Political intervention in matters of wildlife management rarely ends well and the ever-increasing protection of predators is a case in point, argues former NGO chairman and retired gamekeeper Lindsay Waddell

Politicians should really keep well away from matters when it comes to wildlife management, for the simple reason that very few, if any of them, know enough about it to make the correct decisions. To compound matters, when a ruling party has to rely on another party with only a few members, it gives those few members an undue influence on the day-to-day running of the country. That is exactly what we have in Scotland with the Greens and the SNP.

We have, on the one hand, many species of ground-nesting birds declining at an alarming rate. On the other hand, we have the Government removing the gamekeeper’s tools — essential to protect those very birds — while there’s wringing of hands about the losses. It is a shambles and, sadly, one that is going to continue as those in politics who don’t like shooting for sport grind their individual axes against it.
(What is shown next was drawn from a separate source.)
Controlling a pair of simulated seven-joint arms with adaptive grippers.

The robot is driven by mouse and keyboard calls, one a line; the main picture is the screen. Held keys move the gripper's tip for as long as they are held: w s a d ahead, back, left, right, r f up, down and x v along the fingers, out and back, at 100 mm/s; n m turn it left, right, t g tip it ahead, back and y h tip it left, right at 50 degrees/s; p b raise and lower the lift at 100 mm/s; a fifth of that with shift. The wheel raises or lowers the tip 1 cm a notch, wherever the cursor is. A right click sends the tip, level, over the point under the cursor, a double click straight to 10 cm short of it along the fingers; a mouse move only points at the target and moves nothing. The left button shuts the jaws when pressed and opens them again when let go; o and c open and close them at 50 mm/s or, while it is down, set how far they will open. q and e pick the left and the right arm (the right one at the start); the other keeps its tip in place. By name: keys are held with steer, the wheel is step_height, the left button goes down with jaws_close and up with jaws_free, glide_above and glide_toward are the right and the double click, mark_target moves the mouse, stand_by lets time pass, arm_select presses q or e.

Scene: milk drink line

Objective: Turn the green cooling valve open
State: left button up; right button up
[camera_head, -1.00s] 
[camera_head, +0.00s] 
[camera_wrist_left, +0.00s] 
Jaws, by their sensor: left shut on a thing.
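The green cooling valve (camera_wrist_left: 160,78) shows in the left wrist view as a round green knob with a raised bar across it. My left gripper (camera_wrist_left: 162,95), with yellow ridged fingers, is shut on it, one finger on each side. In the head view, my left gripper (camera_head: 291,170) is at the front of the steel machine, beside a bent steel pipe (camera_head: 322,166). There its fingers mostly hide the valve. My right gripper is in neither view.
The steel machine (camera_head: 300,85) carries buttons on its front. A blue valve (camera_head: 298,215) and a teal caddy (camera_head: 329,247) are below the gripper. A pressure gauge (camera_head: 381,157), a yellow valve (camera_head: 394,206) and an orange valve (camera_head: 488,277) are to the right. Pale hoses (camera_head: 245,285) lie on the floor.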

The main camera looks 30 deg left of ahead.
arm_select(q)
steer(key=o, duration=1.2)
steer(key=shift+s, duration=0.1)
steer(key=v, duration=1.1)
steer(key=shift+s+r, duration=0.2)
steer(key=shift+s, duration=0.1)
It’s been known for years what the problems were with the capercaillie. You cannot lie about nest cameras that show what has been predating the hens and the clutches of eggs. But then, the pine marten, like the badger, is a likeable rogue whom very few wish to harm. The marten, along with the fox and the crow, will see the capercaillie vanish from Scotland, so what do the SNP do? They make it harder for any control of the perpetrators.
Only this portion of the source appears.